Chernomyrdin: Siding With the Reactionaries?

Deputy Prime Minister Boris Fyodorov wrote a letter officially accusing the leadership of the Central Bank of unprofessionalism and a lack of principles. Viktor Gerashchenko, in turn, also officially, and also in a letter to Prime Minister Viktor Chernomyrdin, accused the deputy prime minister of the absence of a realistic approach and of an attempt to substitute fictional regulations for strict monetary policy.

It is quite possible that victory in this conflict will be won by Prime Minister Viktor Chernomyrdin, who, unexpectedly, took a position close to that of Gerashchenko. At the end of last week the prime minister shocked many with a speech delivered in St. Petersburg.

Chernomyrdin said for the first time that the collapse of the economy dated from the mid-1980s, that is, from the beginning of perestroika. We destroyed the state planning and supply organizations, Gosplan and Gossnab, in a rage, but they turned out to be necessary, although in a new, different form, he added. By this Chernomyrdin in effect took the position of the most reactionary critics of reform, who are convinced that all troubles began with Mikhail Gorbachev, and who demand the recreation of those "tried and true" instruments of the centralized economy -- Gosplan, the state planning committee, and Gossnab, the state acquisition agency.

Chernomyrdin advocated a "bicameral economy", one part of which would be run by the state, and the other by the market. The prime minister even specified what should be regulated: fuel and energy, food, military conversion, science and social services. The rest, added the prime minister, can be adapted to the market.
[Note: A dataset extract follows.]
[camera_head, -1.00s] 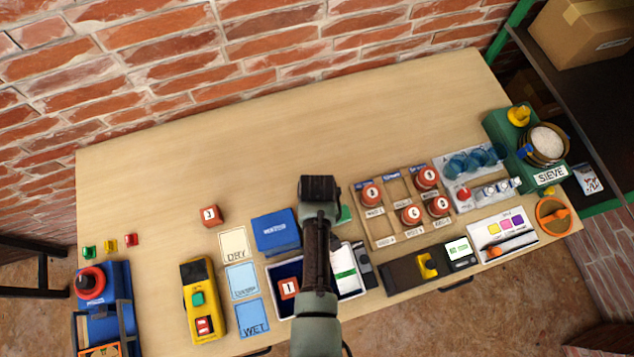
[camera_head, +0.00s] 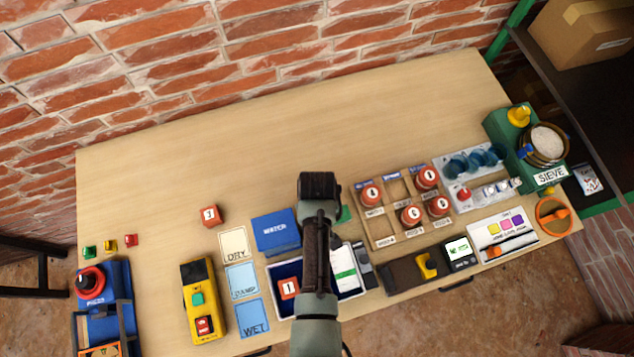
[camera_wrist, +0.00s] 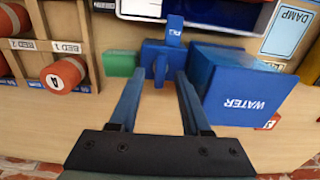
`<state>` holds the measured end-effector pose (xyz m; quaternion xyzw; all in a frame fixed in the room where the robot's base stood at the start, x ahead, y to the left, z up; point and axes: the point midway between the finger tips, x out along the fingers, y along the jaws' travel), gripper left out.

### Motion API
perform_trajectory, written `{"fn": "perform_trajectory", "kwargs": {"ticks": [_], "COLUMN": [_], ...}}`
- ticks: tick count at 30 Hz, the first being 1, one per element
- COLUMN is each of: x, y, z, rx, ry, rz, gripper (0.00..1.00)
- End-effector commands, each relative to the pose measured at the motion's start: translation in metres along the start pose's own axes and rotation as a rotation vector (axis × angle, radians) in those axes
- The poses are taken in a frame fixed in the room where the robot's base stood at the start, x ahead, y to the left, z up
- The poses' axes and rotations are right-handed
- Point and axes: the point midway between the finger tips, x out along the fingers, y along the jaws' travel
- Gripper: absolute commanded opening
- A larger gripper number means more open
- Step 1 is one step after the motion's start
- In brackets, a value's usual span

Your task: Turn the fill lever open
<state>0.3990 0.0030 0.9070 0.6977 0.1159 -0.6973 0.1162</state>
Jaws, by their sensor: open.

In principle Chernomyrdin and even Yeltsin have repeatedly called for corrections in economic policy. But this time Chernomyrdin spelled it out: more than anything else, he was displeased with the laws on enterprises and privatization. and Anatoly Chubais, the deputy prime minister in charge of privatization, was unsatisfactory.

But if you take half of the economy away from the market, if you revise the basic principles of privatization, then what is left of the reforms?

Friday, in circles close to the government, the question of Fyodorov or Chubais resigning was being discussed. If they were to resign, should it be immediately or after the referendum?

A crisis could be caused by the dismissal of Chubais alone. Fyodorov, say those close to him, would not remain in the government if Chubais or Alexander Shokhin were removed.

The only hope is that Chernomyrdin's Petersburg speech does not represent his final position. Otherwise, Yeltsin may have to pay too high a price for political support from the government -- reform itself.